For the first year, I didn't like it. Why? Because it was a quiet city, not many people. And then after one year, I love Philadelphia... I am very thankful for what the country has gave to me, but I am paying back. And I don't see myself in Mexico, not at all. I consider myself Mexican, but I feel more happy here. I feel myself in here. I found something in here that makes me feel part of it.
East Passyunk Avenue between Dickinson Street and Broad Street is going through a flood of change. Ten years ago, the restaurants lining this long-time business corridor were almost exclusively Italian American, and the only bars were decades-old taverns. In the residential streets that flank East Passyunk, home prices had remained low, with families living on their blocks for generations. But in a few short years, sushi bistros have joined the red gravy joints, and newly-minted micro-brews are on tap at taverns both old and new. Mancuso’s Cheese Shop, famous for homemade ricotta, has been joined by an organic grocery and a French bakery owned by Cambodian refugees. These changes are bittersweet: they alter the tenor of “the Avenue” but also revitalize it, bringing it back to the vibrant, bustling business corridor it was throughout much of the twentieth century.
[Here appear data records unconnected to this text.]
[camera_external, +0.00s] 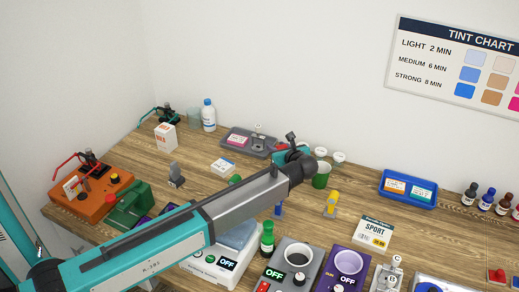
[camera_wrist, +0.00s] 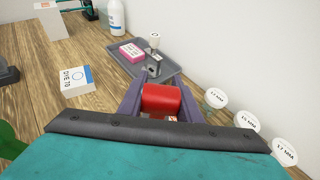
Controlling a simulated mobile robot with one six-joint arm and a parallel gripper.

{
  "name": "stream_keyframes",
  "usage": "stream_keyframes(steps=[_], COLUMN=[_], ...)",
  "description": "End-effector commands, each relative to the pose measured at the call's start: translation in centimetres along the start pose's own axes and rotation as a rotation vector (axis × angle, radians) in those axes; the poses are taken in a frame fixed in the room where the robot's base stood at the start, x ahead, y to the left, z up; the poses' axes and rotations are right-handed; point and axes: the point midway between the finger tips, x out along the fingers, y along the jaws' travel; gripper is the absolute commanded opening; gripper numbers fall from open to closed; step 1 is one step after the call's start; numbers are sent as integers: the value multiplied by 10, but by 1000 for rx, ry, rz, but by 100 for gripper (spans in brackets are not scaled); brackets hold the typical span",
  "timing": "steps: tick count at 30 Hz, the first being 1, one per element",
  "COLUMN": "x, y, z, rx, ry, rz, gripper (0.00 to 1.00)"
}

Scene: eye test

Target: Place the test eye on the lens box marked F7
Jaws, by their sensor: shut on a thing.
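My gripper (camera_wrist: 160,100) shows purple jaws in the wrist view, closed around a red rounded block (camera_wrist: 161,99). In the external view a bit of red (camera_external: 282,147) shows beside the dark wrist. I cannot tell whether this block is the test eye. No F7 mark is readable in either view. Just beyond the jaws is a grey tray (camera_wrist: 178,72) holding a pink-and-white box (camera_wrist: 131,51) and a small grey stand with a white top (camera_wrist: 154,58). The same tray is at the back of the bench in the external view (camera_external: 232,148).
A white box printed with dye lettering (camera_wrist: 72,87) lies left of the jaws. White round lids marked in MM (camera_wrist: 216,97) stand close on the right. A white bottle (camera_external: 208,116) is behind, and a blue tray (camera_external: 408,203) lies to the right on the wooden bench.

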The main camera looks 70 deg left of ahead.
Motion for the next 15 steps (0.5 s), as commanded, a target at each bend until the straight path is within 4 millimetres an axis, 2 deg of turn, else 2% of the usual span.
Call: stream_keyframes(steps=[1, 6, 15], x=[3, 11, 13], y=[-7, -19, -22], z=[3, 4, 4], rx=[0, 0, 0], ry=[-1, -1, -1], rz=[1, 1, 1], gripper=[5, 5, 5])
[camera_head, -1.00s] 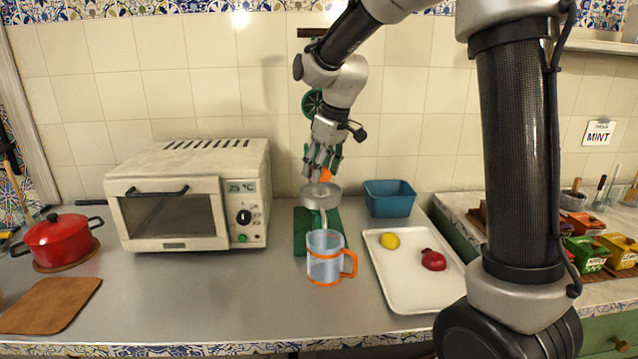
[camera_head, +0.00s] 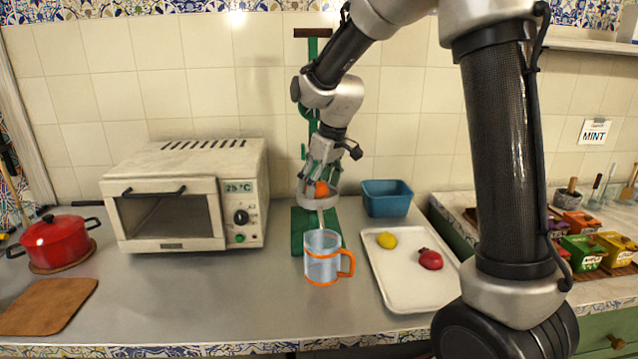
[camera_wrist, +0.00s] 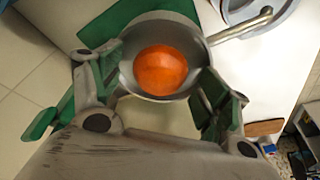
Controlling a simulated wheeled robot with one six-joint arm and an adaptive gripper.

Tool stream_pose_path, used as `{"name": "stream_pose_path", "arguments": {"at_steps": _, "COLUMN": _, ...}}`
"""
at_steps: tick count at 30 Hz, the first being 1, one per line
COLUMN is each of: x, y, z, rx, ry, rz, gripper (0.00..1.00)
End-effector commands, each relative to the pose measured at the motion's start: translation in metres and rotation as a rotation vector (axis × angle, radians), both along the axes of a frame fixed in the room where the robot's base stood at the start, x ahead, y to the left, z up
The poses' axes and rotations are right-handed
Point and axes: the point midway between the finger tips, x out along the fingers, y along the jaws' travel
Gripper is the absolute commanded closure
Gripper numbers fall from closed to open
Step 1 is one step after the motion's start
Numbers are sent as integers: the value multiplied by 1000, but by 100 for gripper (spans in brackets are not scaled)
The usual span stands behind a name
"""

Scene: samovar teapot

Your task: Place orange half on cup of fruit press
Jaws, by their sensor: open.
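The orange half (camera_head: 321,188) shows in the head view at the press cup, just below my gripper's fingers. In the wrist view the orange half (camera_wrist: 160,70) lies inside the round metal cup (camera_wrist: 128,72), its rounded skin side facing the camera. My gripper (camera_wrist: 157,98) is open, with its fingers on either side of the cup and apart from the orange. The fruit press (camera_head: 313,130) is green with a dark top handle; my arm hides part of it. A clear mug (camera_head: 322,262) with orange bands stands in front of the press.
A white tray (camera_head: 400,295) with a lemon (camera_head: 386,240) and a pomegranate (camera_head: 430,259) lies to the right. A blue bin (camera_head: 388,200) stands behind it. A toaster oven (camera_head: 185,200) and a red pot (camera_head: 55,240) are at left. Counter space left of the mug is clear.

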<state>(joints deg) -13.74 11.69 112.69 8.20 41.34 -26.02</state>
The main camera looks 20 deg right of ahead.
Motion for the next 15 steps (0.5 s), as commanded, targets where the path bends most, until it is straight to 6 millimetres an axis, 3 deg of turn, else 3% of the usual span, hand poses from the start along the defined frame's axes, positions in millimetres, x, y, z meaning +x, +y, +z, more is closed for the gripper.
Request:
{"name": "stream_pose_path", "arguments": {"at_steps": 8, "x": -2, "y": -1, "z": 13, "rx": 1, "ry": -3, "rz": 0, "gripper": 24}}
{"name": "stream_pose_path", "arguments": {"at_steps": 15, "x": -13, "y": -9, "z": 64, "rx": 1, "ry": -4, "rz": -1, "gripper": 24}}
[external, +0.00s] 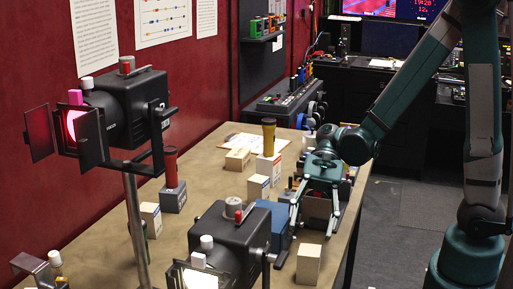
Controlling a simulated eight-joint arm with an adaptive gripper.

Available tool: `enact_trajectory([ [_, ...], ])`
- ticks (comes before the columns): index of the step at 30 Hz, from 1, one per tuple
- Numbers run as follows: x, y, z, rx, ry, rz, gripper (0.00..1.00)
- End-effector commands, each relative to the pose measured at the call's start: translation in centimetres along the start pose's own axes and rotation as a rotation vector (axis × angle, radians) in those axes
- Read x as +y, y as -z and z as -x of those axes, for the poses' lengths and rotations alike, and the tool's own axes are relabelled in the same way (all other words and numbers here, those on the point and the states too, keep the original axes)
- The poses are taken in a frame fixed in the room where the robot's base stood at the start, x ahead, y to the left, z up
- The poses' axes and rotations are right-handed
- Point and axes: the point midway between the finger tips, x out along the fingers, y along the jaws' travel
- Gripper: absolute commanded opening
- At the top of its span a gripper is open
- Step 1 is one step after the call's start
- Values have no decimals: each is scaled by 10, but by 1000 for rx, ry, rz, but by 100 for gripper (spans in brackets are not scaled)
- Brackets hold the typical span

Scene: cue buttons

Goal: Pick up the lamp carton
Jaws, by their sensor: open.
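My gripper (311,233) is open and points down over the right side of the table, its two fingers spread apart. A dark box with a reddish inside (316,208) shows between and behind the fingers; I cannot tell whether they touch it. Several small cartons stand on the table, and no label is readable, so I cannot tell which is the lamp carton. A pale carton (308,264) stands just in front of the gripper. Another pale carton (258,188) stands to its left, and one (151,218) stands at the far left.
A blue box (273,217) stands close left of my gripper. Black stage lamps (130,108) and (228,244) block part of the view. A wooden block (237,158), a red-capped object (172,180) and a brown-topped object (268,138) stand farther left and back. Bare tabletop (205,200) lies at left centre.

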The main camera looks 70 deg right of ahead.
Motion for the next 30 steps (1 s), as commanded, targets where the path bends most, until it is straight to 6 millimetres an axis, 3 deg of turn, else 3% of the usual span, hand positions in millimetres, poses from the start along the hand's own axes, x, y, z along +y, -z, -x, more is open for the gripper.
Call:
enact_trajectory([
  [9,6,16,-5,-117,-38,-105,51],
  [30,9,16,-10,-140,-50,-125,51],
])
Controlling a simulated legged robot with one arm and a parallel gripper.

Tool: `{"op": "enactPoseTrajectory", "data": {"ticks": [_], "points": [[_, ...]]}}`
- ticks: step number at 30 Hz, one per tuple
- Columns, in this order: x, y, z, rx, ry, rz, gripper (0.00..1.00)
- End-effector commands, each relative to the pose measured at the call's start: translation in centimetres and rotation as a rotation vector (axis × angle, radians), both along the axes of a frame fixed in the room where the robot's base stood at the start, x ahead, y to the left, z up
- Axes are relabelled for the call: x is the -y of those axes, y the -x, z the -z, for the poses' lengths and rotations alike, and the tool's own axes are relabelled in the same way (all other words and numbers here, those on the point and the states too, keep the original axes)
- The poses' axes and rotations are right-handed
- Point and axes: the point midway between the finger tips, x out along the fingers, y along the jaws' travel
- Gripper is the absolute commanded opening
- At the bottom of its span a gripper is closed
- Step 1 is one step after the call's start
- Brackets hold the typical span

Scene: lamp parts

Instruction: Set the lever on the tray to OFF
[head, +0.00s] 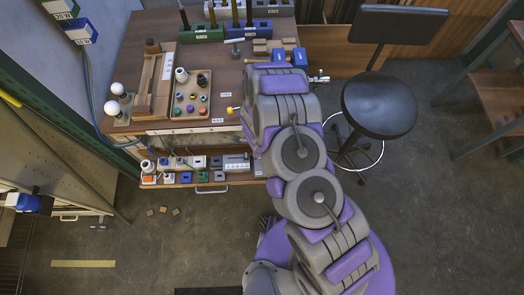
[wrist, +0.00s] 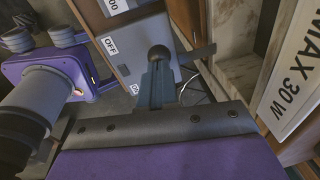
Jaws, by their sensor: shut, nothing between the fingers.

Balanced at the moment of this revitalization, Start Here used video, oral history, and movement to explore the choreography of journey.
Beginning at the corner of Morris Street and East Passyunk, “Arthur Murray-style” instructional footprint patterns constructed of multicolored pavement tape led pedestrians south. Each set of footprints mapped out an original choreography that was created by drawing on first-person “journey stories”: how a person or a person’s family came to the United States and eventually became rooted in South Philadelphia. The footprints ended at a vacant but perfectly preserved barbershop, where video and audio installations further explored the stories of the sidewalk choreographies.
The dance patterns on the sidewalk invited people to participate by experiencing a memory and a story with their own bodies. This created a unique and ever evolving dance—first, for the participants, moving through the patterns, and second, for the bystanders, seeing pedestrians engaged in movement in the middle of the sidewalk. At the heart of this exploration was the question: “Where do the paths of immigration intersect?” On the Avenue, the embodied stories of people of diverse cultures merged at a single intersection. They were revealed in new ways as physical interactions overlapped with the multiple layers of their journeys.